For a European OEM weighing up the investment today, what is the practical argument for adopting semi-active suspension now?
The strongest argument is that the technology is mature and the cost curve has already moved. At BWI Group, we have implemented our semi-active technology, MagneRide, across a wide range of vehicle segments and volumes, and that scale has driven down system cost and improved supply-chain efficiency. European manufacturers do not have to pioneer this. They can adopt a proven, validated solution that has already been stress-tested in arguably the most competitive EV market in the world.
The practical case is therefore quite straightforward. Development timelines are shorter. Regional and over-the-air flexibility is real. The integration with ADAS and safety systems is increasingly important. And the hardware cost gap to passive systems is narrower than most might assume. The longer European OEMs wait, the greater the risk that they will lose ground not just on ride comfort but on the digital architecture that underpins every future vehicle program.
Looking ahead, how essential do you think semi-active suspension will become across the EV market?
I expect it to become standard across the majority of the EV spectrum within this decade. The combination of heavier platforms, higher comfort expectations, tighter ADAS integration and the shift to SDVs all point in the same direction. China has already shown that it is technically feasible and commercially viable at volume, even on vehicles priced well below the European premium segment.

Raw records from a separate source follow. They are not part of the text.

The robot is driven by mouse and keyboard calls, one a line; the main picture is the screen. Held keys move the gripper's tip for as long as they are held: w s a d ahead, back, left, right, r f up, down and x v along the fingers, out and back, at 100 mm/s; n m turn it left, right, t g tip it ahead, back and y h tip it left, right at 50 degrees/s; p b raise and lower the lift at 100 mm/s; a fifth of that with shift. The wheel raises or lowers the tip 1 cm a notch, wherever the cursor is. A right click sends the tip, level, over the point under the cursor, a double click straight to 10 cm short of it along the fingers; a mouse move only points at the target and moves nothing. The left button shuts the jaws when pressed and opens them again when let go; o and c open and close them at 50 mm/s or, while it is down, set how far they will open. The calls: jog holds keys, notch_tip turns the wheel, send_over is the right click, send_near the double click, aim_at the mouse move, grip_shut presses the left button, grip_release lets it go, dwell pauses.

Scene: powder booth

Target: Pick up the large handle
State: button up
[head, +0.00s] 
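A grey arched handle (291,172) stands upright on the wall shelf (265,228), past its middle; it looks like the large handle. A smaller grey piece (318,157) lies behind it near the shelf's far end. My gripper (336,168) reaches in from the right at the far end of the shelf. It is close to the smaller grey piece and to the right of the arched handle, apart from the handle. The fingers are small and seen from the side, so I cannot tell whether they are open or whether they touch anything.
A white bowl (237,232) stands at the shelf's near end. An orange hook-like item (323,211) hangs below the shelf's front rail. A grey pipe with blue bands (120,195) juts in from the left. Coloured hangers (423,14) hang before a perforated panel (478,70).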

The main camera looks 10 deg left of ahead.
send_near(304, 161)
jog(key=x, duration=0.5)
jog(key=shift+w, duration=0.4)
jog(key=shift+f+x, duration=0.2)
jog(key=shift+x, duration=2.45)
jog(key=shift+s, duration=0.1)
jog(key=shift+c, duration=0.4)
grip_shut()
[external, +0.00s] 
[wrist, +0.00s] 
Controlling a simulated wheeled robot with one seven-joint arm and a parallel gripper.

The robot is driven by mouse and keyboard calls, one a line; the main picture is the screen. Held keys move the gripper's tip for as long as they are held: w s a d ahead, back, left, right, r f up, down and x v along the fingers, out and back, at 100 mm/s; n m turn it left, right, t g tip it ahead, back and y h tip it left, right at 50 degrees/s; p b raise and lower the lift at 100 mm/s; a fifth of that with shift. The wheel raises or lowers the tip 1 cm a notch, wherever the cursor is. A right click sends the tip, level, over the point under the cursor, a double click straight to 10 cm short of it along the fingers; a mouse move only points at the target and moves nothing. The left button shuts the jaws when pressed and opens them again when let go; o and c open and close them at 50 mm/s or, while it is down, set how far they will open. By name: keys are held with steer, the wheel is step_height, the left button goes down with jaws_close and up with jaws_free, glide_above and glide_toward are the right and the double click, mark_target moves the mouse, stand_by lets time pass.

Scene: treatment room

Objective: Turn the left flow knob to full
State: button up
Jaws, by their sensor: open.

The real question is not whether semi-active suspension becomes essential. I think that outcome is already visible. It is whether Europe adopts it quickly enough to stay competitive in the global EV race, or whether it concedes another piece of the value chain to manufacturers who were willing to invest earlier and at greater scale. From where I sit, the technology, the supply base and the business case are all in place. What is needed now is the decision to act on them.